Cuando se declaran insensateces de tal magnitud como las que acostumbra Donald Trump en su cuenta de Twitter, la respuesta espontánea es simplemente lanzar un insulto al autor. No por este motivo, sino por un análisis objetivo, hay que decir que el presidente de Estados Unidos y el conjunto de sus asesores (los que no han renunciado todavía) exhiben, por lo menos, ignorancia (además de mala fe), al señalar que “las guerras comerciales son buenas y fáciles de ganar”. Cualquiera con un poco de conocimiento de la historia económica sabe que en las otras dos grandes crisis estructurales que ha vivido el capitalismo, aparte de la que padecemos desde los años setenta hasta hoy, me refiero a la de los años setenta del siglo XIX y sobre todo a la de los treinta del siglo XX, los gobiernos de los países industrializados intentaron enfrentarla precisamente con una guerra comercial. El resultado fue ahondar la crisis económica, provocar una inflación galopante, agravar la recesión y, finalmente, desembocar, más allá del terreno económico, en la Segunda Guerra Mundial.
Desde luego, la guerra, cuya causa fundamental fue precisamente de orden económico, o sea por la crisis y la estrategia de guerra comercial, tuvo que acompañarse en el terreno ideológico de un discurso nacionalista y racista, que son los mismos postulados que se observan en el caso de Trump y que permiten confirmar que su gobierno, así como la ideología del propio empresario y sus seguidores, puede caracterizarse como un neofascismo.

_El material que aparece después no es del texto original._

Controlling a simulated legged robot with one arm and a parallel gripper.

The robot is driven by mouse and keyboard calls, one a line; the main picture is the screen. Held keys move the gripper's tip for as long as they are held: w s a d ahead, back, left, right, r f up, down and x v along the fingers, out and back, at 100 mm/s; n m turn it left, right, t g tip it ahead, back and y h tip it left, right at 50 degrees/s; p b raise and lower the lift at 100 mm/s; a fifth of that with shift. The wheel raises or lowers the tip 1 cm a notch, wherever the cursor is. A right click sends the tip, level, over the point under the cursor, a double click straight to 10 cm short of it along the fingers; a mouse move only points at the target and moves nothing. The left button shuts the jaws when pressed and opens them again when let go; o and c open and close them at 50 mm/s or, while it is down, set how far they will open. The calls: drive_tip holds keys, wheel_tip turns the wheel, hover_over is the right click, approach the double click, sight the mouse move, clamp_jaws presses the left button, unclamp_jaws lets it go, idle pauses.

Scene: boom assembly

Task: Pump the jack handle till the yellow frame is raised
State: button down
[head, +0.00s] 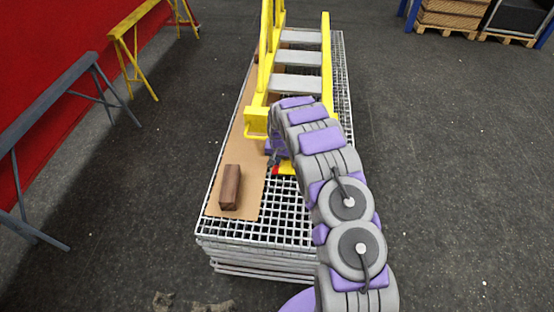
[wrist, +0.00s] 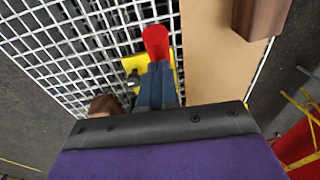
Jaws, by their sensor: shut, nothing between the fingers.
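The yellow frame (head: 327,70) with grey cross plates stands on a metal grating, its far part cut off by the top edge of the head view. The jack shows as a yellow body (head: 287,168) low on the grating, partly hidden by my arm. A red rounded end (wrist: 155,38), apparently of the jack handle, lies just beyond my fingertips in the wrist view. My gripper (wrist: 157,72) is shut and empty, with its fingers over the yellow jack (wrist: 177,70). In the head view my gripper (head: 275,158) is beside the jack. I cannot tell whether the fingers touch the red end.
A brown block (head: 230,187) rests on a cardboard sheet (head: 250,195) over the grating (head: 290,215). Yellow (head: 133,50) and grey (head: 62,85) trestles stand at left by a red wall. Pallets (head: 452,15) sit far right. The floor at right is clear.

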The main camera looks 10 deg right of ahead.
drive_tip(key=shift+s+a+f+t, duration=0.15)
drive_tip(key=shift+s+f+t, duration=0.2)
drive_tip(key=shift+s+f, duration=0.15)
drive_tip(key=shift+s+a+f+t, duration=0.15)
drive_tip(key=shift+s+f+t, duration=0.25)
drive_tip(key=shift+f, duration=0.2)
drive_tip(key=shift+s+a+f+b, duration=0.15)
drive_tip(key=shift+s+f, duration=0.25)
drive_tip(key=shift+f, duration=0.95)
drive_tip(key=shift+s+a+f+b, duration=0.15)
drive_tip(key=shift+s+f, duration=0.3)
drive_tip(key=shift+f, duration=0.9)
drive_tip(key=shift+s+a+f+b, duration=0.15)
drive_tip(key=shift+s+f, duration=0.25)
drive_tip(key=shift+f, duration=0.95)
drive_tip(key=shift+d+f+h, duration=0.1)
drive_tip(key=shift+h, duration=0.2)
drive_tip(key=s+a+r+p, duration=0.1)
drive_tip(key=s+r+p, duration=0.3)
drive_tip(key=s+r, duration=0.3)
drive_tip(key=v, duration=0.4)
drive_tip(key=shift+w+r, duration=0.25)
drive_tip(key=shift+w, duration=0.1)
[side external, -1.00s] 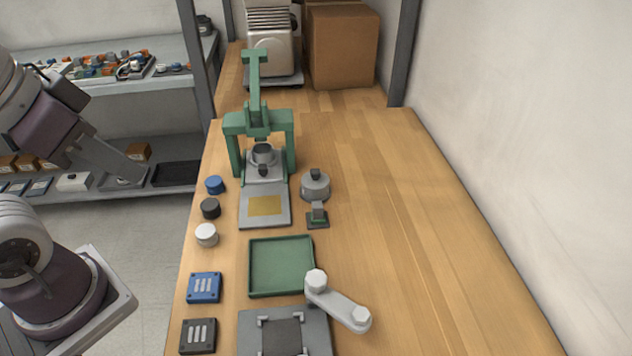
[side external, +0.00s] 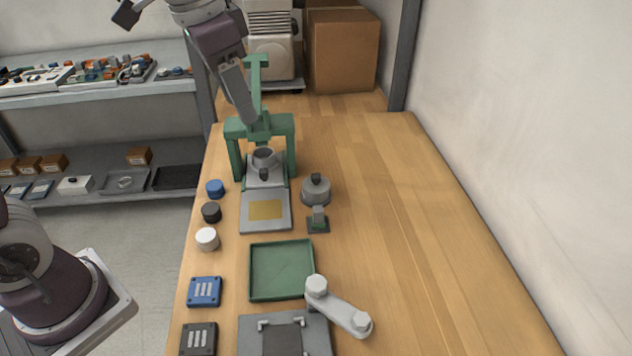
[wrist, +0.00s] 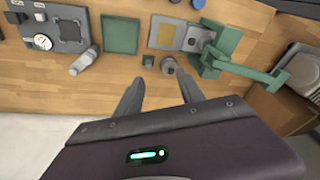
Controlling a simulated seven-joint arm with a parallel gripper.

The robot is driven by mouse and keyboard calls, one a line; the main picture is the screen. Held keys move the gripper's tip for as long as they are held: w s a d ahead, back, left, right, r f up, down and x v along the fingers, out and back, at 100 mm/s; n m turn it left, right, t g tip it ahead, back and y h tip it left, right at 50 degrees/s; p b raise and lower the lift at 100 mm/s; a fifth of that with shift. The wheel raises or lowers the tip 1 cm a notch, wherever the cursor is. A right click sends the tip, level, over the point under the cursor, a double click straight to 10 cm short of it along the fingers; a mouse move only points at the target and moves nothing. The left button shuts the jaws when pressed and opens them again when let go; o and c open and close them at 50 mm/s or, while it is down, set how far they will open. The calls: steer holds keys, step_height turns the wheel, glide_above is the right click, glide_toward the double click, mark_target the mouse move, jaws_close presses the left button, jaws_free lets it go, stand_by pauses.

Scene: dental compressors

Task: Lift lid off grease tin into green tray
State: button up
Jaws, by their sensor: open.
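The grease tin appears to be the round grey tin (side external: 315,192) with a lid and dark knob (side external: 316,178), standing on the bench right of the press. The tin also shows in the wrist view (wrist: 168,66), just beyond my fingertips. The green tray (side external: 252,272) lies nearer the camera and is empty; it shows in the wrist view (wrist: 121,36) too. My gripper (wrist: 160,79) is open and empty, its two fingers apart. In the side view my gripper (side external: 247,112) hangs in front of the green press, up and left of the tin.
The green press (side external: 284,123) stands behind the tin's left. A small green-based block (side external: 318,222) sits close in front of the tin. Blue, black and white round caps (side external: 206,238) line the left edge. A pale lever (side external: 340,308) is by the tray. The bench's right side is clear.

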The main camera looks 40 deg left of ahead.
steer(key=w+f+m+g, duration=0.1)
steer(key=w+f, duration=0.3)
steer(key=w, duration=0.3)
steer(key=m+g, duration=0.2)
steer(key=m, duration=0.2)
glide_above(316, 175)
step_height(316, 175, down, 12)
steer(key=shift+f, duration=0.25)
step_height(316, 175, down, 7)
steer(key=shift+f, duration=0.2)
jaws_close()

Aparte de la ignorancia sobre las lecciones de la historia, también el equipo Trump muestra un desconocimiento de la realidad actual, pues frente a la presente crisis estructural, el gran capital respondió con la estrategia contraria a la de los años treinta, y en vez de recurrir al proteccionismo y la guerra comercial, eligió el neoliberalismo y emprendió el proceso de globalización. Como ya han pasado más de treinta años de la aplicación de esa línea política y de ese proceso, hoy los sistemas de producción están desintegrados en distintos países y las inversiones de las empresas estadounidenses se han desplegado por todo el mundo, del mismo modo que las empresas europeas o asiáticas se han establecido en el interior de Estados Unidos. Y no digamos en el terreno del capital financiero que no solo ha viajado a las bolsas de todo el mundo, sino que se muda de país a la velocidad de un clic. En la realidad actual, pues, no puede adoptarse un proteccionismo a la vieja usanza, porque al querer obligar a la repatriación de los capitales, en busca, supuestamente, de los empleos perdidos, se afecta a las propias empresas estadounidenses, y en consecuencia se ponen en peligro las utilidades que finalmente se envían a los propios Estados Unidos. Por lo pronto, los aranceles anunciados al acero y al aluminio no serán benéficos para Estados Unidos, y mucho menos una guerra comercial que muy probablemente redundaría en una inflación acelerada.
Todo lo anterior no quiere decir que coincida con los voceros de diversos gobiernos que pretenden identificar el proteccionismo como el mal y el mayor peligro, y el neoliberalismo como el bien y la salvación de la economía. La realidad es que el neoliberalismo ha fracasado como política para resolver la crisis estructural y también ha significado una caída drástica de los niveles de vida de las clases trabajadoras y un crecimiento sin precedentes de la desigualdad. Lo que se necesita, en resumen, es una transformación radical del orden económico en escala internacional y nacional. Pero de cualquier manera, lo que sí puede concluirse es que ni Trump, ni nadie, puede hacer retroceder el reloj de la historia.